La traversée est brève, le vaporetto pour Murano, chargé à raz-bord, dépose rarement plus de cinq visiteurs sur l’île cimetière de San Michele. Vous posez le pied incertain sur cette terre humide où Venise enterre ses morts depuis le XIXe siècle.

Avant de choisir de les exiler sur une île, la Sérénissime les enterrait autour des églises. On raconte ainsi que si certains campi de Venise ont des dalles inégales, c’est à cause des morts qui, d’en dessous, poussent pour sortir… Ambiance.

Le cimetière alterne tombes bien rangées sur de vastes étendues d’herbe et recoins torturés ou l’on passe d’un couloir à l’autre, entrant dans un cloître ou une église. Muré, de grandes fenêtres permettent d’admirer Venise, la ville des vivants vue depuis la terre des morts.

tombe italie creepy
La tombe de Felice (« Heureux » en italien)

>> île de San Michele, Venezia, accessible en vaporetto depuis les Fondamente Nove (env 10 minutes), accès gratuit (sauf billet de vaporetto 7,50€)

Le cimetière acatholique de Rome

La ville éternelle a beau être le siège de Sa Papauté, tout le monde n’y est pas chrétien. Pour enterrer ses morts d’autres religions, Rome les a réunis dans un seul cimetière situé derrière l’étrange Pyramide de Celcius, au sud de la ville.

Photo par Ho visto Nina volare

Cet univers calme est habité par une tranquille colonie féline qui prospère en mangeant les riches portions de pâtée généreusement distribuée par les mamies du quartier. Entre deux statues d’anges, vous ne risquerez donc pas de tomber sur le gardien mais bien sur un matou obèse, gardien du dernier repos des juifs, protestants, orthodoxes, athées ou anglicans de Rome, célèbres ou anonymes.

>> Cimitero acattolico di Roma, via Caio Cestio, Roma (accès gratuit) 

Le jardin des satyres à Rome

En face de l’Université Américaine de Rome, dans le quartier vert et bourgeois de Monteverde, ce petit parc pourrait sembler banal.

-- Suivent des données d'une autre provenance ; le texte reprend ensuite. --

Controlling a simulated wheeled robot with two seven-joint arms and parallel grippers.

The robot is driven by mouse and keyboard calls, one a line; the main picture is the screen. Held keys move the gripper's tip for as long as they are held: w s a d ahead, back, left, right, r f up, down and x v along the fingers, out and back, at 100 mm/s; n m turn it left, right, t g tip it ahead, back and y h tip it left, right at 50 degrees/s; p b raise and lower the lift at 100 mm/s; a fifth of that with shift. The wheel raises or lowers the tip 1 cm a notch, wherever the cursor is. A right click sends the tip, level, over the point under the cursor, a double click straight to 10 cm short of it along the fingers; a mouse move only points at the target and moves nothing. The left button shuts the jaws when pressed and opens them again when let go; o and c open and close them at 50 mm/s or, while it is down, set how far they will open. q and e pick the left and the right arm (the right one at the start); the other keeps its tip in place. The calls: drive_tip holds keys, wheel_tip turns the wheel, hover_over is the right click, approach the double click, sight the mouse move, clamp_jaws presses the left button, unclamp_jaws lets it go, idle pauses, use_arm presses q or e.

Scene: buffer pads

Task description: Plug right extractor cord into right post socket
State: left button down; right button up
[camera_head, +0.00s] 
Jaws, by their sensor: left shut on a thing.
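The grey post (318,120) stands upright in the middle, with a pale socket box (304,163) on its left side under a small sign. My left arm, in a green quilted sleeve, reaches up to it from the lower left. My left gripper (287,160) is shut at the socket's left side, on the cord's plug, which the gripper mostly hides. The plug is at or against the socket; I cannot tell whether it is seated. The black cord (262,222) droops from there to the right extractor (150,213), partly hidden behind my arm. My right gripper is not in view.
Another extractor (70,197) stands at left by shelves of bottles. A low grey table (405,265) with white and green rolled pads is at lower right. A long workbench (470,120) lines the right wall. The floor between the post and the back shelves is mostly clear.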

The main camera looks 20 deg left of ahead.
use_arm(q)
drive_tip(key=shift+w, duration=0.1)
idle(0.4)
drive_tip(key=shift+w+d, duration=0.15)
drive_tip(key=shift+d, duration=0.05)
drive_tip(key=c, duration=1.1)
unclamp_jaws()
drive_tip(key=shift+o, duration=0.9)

Pourtant, à peine entré, vous y serez accueilli par d’étranges statues aux regards démoniaques. Monstres et satyres prospèrent entre les arbres, mangés par la mousse, absorbés par les arbres. Sur leurs faces minérales se lisent perversion, diablerie ou esprit farcesque, prêtes à se jeter sur le visiteur trop curieux.

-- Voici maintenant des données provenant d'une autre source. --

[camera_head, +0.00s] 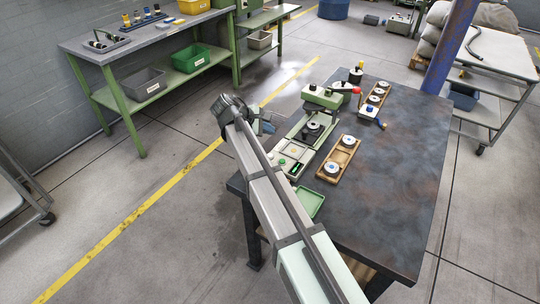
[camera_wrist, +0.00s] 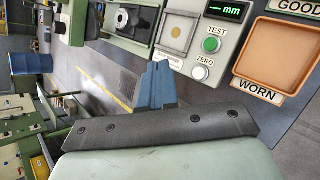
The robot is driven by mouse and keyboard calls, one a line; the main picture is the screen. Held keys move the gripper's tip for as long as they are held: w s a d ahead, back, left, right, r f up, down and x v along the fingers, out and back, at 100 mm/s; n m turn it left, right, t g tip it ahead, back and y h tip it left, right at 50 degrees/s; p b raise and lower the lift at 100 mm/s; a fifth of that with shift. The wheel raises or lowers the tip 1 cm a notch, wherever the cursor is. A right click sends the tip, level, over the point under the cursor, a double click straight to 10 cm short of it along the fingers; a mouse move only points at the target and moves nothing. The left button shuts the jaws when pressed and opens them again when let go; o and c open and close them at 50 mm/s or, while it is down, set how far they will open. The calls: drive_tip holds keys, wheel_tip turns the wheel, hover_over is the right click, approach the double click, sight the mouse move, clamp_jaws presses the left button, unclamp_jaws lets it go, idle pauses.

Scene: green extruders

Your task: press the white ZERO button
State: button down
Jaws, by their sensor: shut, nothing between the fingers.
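The white ZERO button (camera_wrist: 200,73) is a small round cap on the pale gauge panel (camera_wrist: 184,62) in the wrist view, beside its printed label. The green TEST button (camera_wrist: 211,44) sits just above it in that picture. My gripper (camera_wrist: 160,70) is shut and empty, its blue fingers to the left of the ZERO button and apart from it. In the head view my gripper (camera_head: 268,127) is by the left edge of the dark table, near the gauge panel (camera_head: 291,158). The ZERO button is too small to make out there.
A lit display (camera_wrist: 226,9) reading mm is above the buttons. A tan tray (camera_wrist: 278,52) labelled WORN lies right of them. In the head view a green press (camera_head: 320,97), wooden trays (camera_head: 350,143) and a green tray (camera_head: 309,204) stand on the table (camera_head: 385,195); its right side is clear.

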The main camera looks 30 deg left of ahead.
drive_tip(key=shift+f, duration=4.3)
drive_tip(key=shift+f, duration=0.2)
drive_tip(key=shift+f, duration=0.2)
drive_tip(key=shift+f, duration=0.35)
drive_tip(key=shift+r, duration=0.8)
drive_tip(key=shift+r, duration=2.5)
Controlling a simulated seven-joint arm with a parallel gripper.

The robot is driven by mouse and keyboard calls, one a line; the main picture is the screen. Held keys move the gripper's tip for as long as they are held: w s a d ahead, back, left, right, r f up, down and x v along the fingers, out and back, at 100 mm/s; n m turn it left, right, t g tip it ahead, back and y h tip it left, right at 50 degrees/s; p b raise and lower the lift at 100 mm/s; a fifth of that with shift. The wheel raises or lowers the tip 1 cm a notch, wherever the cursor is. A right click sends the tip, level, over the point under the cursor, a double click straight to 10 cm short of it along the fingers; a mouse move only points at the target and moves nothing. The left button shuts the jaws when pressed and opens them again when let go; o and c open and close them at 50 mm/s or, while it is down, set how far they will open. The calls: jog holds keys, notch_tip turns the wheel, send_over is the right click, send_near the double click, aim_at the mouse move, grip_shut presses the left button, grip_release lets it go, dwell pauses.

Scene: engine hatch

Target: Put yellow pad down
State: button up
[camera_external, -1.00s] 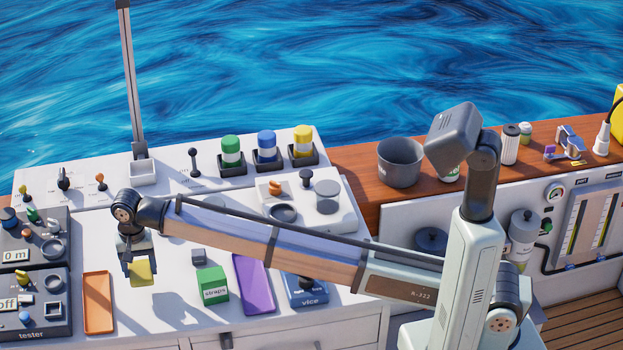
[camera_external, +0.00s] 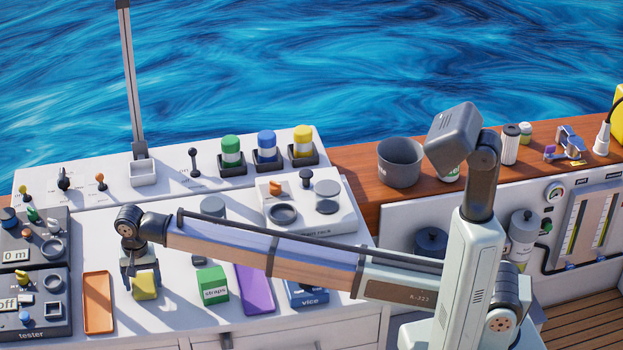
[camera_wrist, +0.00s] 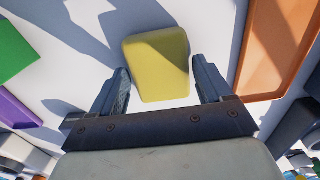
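The yellow pad (camera_external: 145,287) is a small rounded block on the white worktop, right of the orange tray.
The orange tray (camera_external: 98,303) lies close to the left. A green straps box (camera_external: 212,286), a purple tray (camera_external: 255,290) and a blue vice (camera_external: 307,294) stand to the right. A dark tester unit (camera_external: 35,307) is at far left. White worktop is free around the pad.

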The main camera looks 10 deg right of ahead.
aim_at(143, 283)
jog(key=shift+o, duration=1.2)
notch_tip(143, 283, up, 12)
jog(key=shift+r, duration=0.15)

Et si le chant joyeux de la fontaine murmure au loin, ne vous y fiez pas, ce n’est que pour mieux vous confondre.

Photo par Anthony Majanlathl

>> Villa Sciarra, Viale delle Mura Gianicolesi, Roma (accès gratuit)

Les souterrains des îles Tremiti

Le bleu à perte de vue, les bateaux qui semblent voler sur les eaux limpides, le cri-cri des cigales, l’odeur des pâtes aux palourdes… il y a dans l’air, aux îles Tremiti, un parfum de paradis.

Mais l’archipel a aussi sa face sombre. Une histoire faite d’exils, de violences, de batailles et d’assauts. Sur l’île principale, l’église bâtie en pierre blanche a des airs de forteresse. Normal, elle a été construite pour protéger les prêtres et la petite communauté de l’île des pirates et autres assaillants. Sous l’église fortifiée, autour de ses cloîtres et de ses dépendances, un réseau de souterrain étend mystérieusement ses ramifications. Jusqu’où ? Je ne saurai le dire. S’aventurer sans lampe de poche dans ce labyrinthe aux dimensions incertaines m’a semblé peu prudent. Une chose est sûre : on s’est caché dans les souterrains des îles Tremiti, et certaines salles ont été utilisées récemment. On y trouve divers objets abandonnés du siècle précédent, comme un réfrigérateur publicitaire des années 60 ou une machine à pâtes.

îles tremiti
De vastes salles voûtées à explorer à l’infini

>> Îles accessibles en ferry depuis le port de Termoli (compter 1h environ de traversée)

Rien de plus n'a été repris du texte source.